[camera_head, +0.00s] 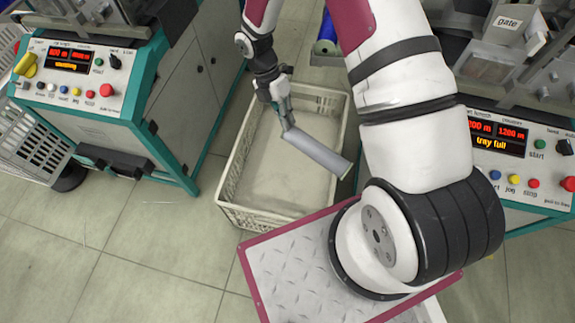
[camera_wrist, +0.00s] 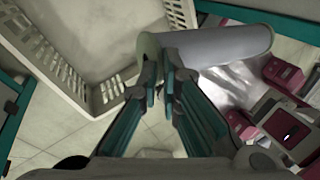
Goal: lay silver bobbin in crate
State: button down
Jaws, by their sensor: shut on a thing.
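The silver bobbin (camera_head: 318,152) is a smooth grey cylinder, held tilted at one end by my gripper (camera_head: 284,112). In the wrist view the bobbin (camera_wrist: 215,48) lies across the fingertips of my gripper (camera_wrist: 163,88), which are shut on its left end. The pale slatted crate (camera_head: 228,184) stands on the floor, and the bobbin is over its right part in the head view. The crate floor that shows looks bare. The crate wall (camera_wrist: 105,92) also shows at the upper left of the wrist view. The height of the bobbin above the crate is hard to judge.
A machine (camera_head: 88,95) with a control panel stands left of the crate. Another machine (camera_head: 515,150) stands to the right, its display reading "tray full". A blue bobbin (camera_head: 327,30) is behind the crate. A white slatted basket (camera_head: 30,140) is at far left. Tiled floor in front is clear.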

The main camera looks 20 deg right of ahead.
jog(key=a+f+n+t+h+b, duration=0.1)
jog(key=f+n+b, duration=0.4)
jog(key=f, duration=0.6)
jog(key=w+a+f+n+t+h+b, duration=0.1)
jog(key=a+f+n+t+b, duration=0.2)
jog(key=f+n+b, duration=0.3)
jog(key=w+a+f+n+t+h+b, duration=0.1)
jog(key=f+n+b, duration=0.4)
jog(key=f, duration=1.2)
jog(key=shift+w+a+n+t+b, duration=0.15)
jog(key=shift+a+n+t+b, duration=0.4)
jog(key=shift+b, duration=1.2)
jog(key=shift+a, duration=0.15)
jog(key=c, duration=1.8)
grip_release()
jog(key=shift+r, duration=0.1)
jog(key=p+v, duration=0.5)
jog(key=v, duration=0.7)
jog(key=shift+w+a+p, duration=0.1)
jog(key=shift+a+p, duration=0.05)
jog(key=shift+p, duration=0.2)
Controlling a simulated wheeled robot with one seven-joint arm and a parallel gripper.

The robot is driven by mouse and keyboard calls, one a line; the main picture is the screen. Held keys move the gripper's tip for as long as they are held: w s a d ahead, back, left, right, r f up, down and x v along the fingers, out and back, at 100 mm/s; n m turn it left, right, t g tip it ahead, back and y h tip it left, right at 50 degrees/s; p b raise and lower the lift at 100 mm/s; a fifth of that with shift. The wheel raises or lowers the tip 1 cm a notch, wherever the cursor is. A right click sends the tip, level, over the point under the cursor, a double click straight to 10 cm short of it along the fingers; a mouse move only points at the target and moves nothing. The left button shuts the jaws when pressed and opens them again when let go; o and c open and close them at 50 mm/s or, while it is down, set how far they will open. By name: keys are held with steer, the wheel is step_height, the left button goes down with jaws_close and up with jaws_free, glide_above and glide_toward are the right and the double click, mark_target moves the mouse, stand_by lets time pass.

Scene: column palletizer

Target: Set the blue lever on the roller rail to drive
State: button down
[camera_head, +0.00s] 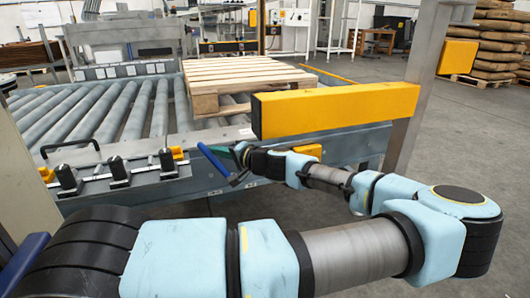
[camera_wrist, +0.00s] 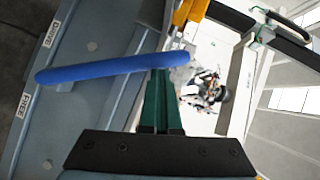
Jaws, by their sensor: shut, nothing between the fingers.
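The blue lever (camera_head: 214,161) sits at the front side of the roller rail (camera_head: 180,183) in the head view, slanting down to the right. In the wrist view the blue lever (camera_wrist: 110,68) runs nearly level across the picture. Its left end lies between the DRIVE label (camera_wrist: 52,33) and the FREE label (camera_wrist: 23,105). My gripper (camera_head: 238,152) is just right of the lever in the head view. In the wrist view its green fingers (camera_wrist: 160,75) are shut and empty, with their tips at the lever's right part. I cannot tell whether they touch it.
A wooden pallet (camera_head: 240,78) lies on the rollers behind. A yellow guard beam (camera_head: 335,108) stands above and right of my gripper. Several black knobs (camera_head: 118,170) and a black handle (camera_head: 70,145) are on the rail's left front. Open floor (camera_head: 460,130) lies to the right.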

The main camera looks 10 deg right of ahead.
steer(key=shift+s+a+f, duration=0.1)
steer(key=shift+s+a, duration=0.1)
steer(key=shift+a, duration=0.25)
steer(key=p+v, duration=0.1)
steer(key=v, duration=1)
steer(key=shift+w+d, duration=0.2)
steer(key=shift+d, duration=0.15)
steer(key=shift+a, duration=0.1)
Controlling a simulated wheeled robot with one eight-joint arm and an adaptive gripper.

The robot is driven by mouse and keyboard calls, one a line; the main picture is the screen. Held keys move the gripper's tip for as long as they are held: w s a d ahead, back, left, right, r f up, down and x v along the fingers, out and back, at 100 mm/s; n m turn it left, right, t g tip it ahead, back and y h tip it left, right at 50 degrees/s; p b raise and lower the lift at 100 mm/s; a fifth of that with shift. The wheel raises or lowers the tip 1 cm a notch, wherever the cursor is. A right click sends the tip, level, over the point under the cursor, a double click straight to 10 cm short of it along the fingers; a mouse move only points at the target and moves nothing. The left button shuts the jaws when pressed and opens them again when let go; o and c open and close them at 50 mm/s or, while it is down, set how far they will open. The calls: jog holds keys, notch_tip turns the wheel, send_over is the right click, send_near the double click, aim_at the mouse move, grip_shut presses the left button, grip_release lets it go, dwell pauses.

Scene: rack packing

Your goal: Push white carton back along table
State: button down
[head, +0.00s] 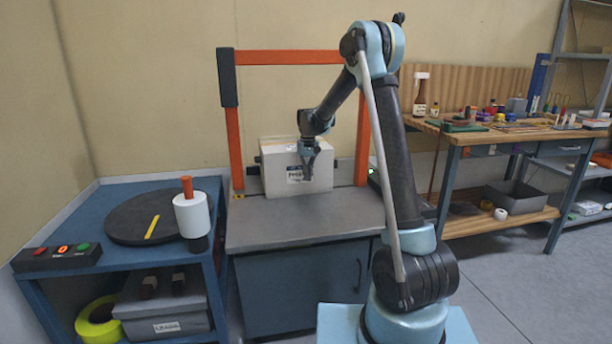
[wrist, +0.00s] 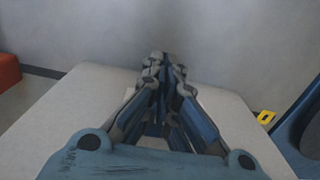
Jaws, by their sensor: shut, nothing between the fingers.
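The white carton (head: 272,172) stands upright on the grey table (head: 290,228), towards its back, with a printed label on its front. My gripper (head: 308,174) is in front of the carton in the head view and covers part of its face. Its fingers point down and are shut with nothing between them. The closed fingers also show in the wrist view (wrist: 165,62), over a pale flat surface. I cannot tell whether the fingers touch the carton.
An orange frame (head: 290,57) with black fittings rises around the carton. A blue bench (head: 150,185) at the left carries a dark turntable (head: 143,217), a white roll (head: 191,214) and a button box (head: 57,256). A wooden workbench (head: 480,138) with tools stands at the right. The table's front is clear.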

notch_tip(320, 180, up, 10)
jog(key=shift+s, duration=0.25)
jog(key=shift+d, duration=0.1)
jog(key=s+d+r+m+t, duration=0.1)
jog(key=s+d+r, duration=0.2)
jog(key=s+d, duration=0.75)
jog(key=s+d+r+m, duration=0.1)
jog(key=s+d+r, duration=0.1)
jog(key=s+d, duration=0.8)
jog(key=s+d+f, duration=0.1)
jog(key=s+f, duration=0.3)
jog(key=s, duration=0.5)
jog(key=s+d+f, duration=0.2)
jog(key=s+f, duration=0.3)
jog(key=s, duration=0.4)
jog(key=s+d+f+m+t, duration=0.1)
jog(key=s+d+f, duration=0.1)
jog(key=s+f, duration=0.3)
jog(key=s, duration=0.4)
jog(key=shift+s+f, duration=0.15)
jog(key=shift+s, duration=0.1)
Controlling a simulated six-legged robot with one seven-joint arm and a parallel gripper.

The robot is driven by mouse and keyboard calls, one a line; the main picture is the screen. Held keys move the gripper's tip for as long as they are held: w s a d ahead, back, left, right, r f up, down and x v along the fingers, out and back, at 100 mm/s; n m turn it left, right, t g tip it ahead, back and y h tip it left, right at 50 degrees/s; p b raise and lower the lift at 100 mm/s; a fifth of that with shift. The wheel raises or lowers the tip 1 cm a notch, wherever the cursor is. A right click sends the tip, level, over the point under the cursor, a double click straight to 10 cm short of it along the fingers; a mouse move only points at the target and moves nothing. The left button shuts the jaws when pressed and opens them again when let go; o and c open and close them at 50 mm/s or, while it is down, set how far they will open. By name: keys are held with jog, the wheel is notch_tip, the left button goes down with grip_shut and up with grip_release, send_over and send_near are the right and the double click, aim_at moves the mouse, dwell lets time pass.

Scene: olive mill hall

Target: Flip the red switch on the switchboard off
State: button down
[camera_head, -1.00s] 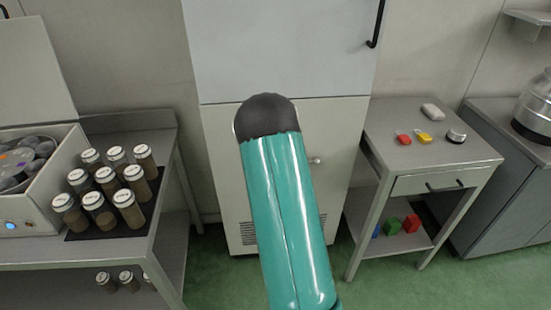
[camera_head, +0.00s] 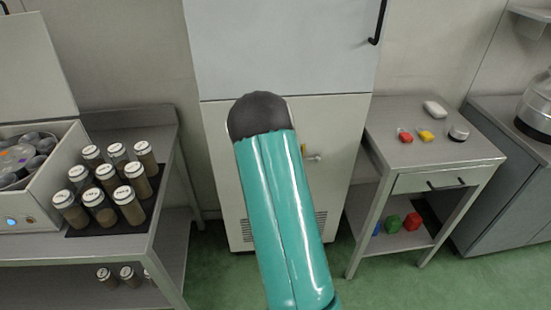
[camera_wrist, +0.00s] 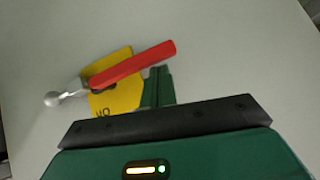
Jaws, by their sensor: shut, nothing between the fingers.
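The red switch (camera_wrist: 135,64) is a red lever handle, tilted up to the right across a yellow plate (camera_wrist: 126,99) with dark lettering partly visible. Its left end meets a silver knob (camera_wrist: 53,99). My gripper (camera_wrist: 158,74) is shut and empty, with its green fingers just below the red handle in the wrist view. I cannot tell whether they touch it. In the head view the switchboard (camera_head: 345,125) is the pale cabinet front behind my arm. A bit of the yellow plate (camera_head: 303,149) and the silver knob (camera_head: 315,157) show beside my arm, which hides the rest and my gripper.
A metal bench (camera_head: 172,235) with several lidded jars stands at left. A small metal table (camera_head: 385,118) with little coloured items and a drawer stands at right. A dark handle (camera_head: 378,25) is on the upper cabinet. Green floor lies clear between.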

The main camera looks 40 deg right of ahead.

—————

* Work to be completed
Only the lines from the one holding "[camera_head, -1.00s]" through the last line of the records should be output, please, exactly and without any pictures.

* Task answer
[camera_head, -1.00s] 
[camera_head, +0.00s] 
[camera_wrist, +0.00s] 
Jaws, by their sensor: shut, nothing between the fingers.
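The red switch (camera_wrist: 135,64) is a red lever handle, tilted up to the right across a yellow plate (camera_wrist: 126,99) with dark lettering partly visible. Its left end meets a silver knob (camera_wrist: 53,99). My gripper (camera_wrist: 158,74) is shut and empty, with its green fingers just below the red handle in the wrist view. I cannot tell whether they touch it. In the head view the switchboard (camera_head: 345,125) is the pale cabinet front behind my arm. A bit of the yellow plate (camera_head: 303,149) and the silver knob (camera_head: 315,157) show beside my arm, which hides the rest and my gripper.
A metal bench (camera_head: 172,235) with several lidded jars stands at left. A small metal table (camera_head: 385,118) with little coloured items and a drawer stands at right. A dark handle (camera_head: 378,25) is on the upper cabinet. Green floor lies clear between.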

The main camera looks 40 deg right of ahead.

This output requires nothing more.